■ Task requirements:
Give the number of lines holding the string "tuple", and nothing else.

Robot episode records
§ §
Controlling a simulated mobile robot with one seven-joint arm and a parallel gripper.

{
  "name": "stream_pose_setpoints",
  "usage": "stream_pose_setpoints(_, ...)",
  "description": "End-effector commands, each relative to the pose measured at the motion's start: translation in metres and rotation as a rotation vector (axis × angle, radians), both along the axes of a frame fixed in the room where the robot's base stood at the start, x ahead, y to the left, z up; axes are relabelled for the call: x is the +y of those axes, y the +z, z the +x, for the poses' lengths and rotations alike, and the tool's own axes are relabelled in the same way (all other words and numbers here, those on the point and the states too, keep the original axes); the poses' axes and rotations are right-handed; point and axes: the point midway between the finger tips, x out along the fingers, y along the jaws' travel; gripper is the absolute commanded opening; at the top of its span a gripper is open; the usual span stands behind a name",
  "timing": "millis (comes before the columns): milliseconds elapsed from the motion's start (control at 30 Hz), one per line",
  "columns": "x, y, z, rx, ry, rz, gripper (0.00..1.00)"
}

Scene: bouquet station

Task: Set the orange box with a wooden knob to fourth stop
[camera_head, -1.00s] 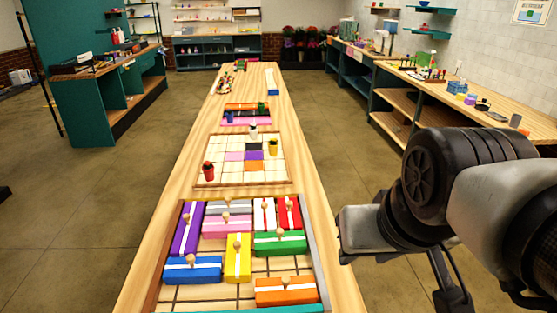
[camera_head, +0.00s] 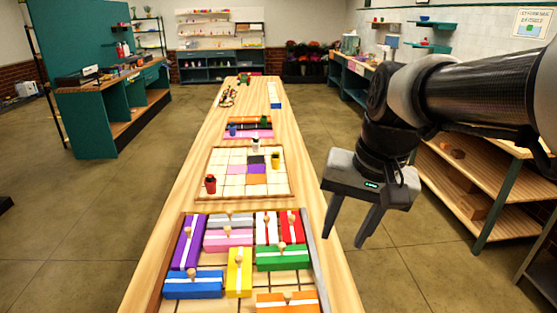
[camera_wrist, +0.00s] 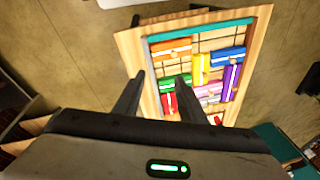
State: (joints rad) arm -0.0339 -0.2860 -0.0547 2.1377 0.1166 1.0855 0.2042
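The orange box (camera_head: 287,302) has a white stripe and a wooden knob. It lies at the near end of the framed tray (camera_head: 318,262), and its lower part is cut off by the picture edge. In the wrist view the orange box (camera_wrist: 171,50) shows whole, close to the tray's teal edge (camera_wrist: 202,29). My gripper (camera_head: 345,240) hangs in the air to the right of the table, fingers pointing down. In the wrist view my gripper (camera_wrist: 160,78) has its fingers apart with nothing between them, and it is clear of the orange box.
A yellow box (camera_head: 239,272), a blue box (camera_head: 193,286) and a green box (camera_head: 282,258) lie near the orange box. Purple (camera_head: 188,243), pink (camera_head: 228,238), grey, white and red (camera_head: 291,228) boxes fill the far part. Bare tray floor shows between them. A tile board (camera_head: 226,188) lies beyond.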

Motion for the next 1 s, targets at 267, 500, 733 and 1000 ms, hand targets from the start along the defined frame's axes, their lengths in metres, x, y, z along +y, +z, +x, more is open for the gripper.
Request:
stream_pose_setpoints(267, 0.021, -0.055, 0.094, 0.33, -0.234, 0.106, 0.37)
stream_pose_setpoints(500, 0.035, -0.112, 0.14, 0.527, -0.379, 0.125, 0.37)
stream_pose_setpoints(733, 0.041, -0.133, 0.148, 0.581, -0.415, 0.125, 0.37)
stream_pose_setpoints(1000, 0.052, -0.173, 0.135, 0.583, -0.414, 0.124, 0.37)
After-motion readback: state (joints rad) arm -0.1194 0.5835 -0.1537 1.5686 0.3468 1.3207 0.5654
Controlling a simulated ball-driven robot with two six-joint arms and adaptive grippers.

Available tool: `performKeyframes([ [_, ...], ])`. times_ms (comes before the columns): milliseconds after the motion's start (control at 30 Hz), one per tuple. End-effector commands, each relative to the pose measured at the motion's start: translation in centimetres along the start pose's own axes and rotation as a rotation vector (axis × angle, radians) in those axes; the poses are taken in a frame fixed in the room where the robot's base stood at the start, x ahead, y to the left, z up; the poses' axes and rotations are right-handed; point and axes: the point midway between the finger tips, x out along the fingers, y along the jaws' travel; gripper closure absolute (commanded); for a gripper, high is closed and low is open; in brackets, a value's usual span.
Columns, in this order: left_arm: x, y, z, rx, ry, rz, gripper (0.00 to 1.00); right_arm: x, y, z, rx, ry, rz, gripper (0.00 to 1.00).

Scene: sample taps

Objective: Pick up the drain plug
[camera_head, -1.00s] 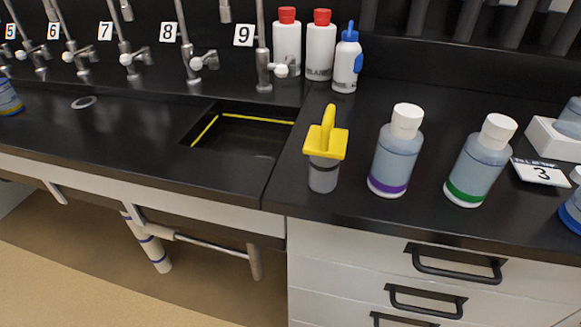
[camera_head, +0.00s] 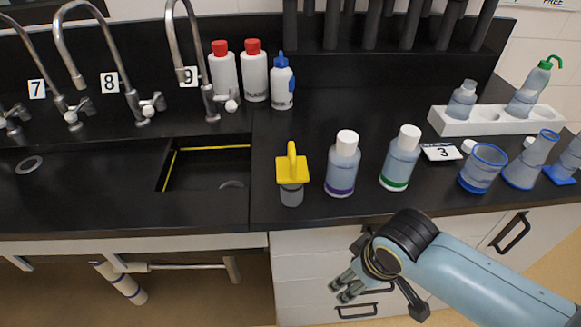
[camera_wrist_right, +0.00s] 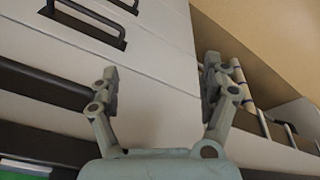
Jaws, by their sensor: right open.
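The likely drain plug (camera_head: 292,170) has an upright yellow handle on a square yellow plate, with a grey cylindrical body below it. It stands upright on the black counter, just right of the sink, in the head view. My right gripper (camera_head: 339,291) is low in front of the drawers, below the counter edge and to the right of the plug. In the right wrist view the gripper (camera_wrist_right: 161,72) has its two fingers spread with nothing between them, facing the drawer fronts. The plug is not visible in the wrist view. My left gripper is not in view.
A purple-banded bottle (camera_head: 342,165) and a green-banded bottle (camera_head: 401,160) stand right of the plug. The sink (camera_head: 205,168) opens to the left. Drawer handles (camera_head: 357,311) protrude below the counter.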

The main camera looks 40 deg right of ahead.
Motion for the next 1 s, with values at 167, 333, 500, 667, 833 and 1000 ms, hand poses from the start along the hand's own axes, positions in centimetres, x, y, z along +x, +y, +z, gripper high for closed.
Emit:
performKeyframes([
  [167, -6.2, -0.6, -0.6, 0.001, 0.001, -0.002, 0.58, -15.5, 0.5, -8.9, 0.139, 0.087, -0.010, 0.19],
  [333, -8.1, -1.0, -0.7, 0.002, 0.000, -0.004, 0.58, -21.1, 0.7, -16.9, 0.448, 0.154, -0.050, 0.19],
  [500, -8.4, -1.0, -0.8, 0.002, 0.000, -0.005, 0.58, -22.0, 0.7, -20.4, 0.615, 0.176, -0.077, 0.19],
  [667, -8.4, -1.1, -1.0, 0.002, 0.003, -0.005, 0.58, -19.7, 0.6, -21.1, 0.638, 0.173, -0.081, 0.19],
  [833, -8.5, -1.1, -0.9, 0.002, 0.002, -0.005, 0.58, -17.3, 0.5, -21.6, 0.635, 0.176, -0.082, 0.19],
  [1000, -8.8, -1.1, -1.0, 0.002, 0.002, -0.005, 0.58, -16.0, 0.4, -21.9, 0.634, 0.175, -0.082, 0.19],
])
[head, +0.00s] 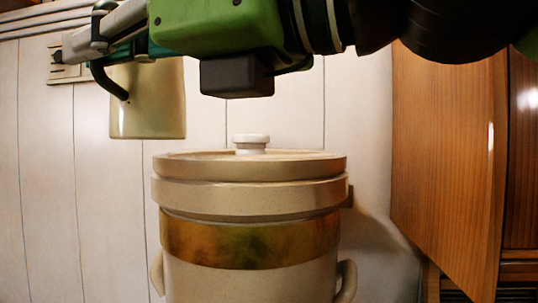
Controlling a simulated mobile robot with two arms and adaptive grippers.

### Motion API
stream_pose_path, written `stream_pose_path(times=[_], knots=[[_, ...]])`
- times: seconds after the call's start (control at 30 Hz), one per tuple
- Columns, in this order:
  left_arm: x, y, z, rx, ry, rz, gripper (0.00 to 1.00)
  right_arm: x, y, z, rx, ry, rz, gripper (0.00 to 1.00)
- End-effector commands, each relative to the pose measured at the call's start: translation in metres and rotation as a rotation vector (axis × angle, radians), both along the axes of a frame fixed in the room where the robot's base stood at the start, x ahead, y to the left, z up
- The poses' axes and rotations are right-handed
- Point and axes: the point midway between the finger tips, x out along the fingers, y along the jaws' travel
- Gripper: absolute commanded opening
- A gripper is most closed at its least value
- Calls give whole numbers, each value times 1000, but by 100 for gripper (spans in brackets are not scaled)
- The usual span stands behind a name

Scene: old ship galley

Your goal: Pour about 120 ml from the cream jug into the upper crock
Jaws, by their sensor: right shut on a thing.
§ §
■ Finished answer:
2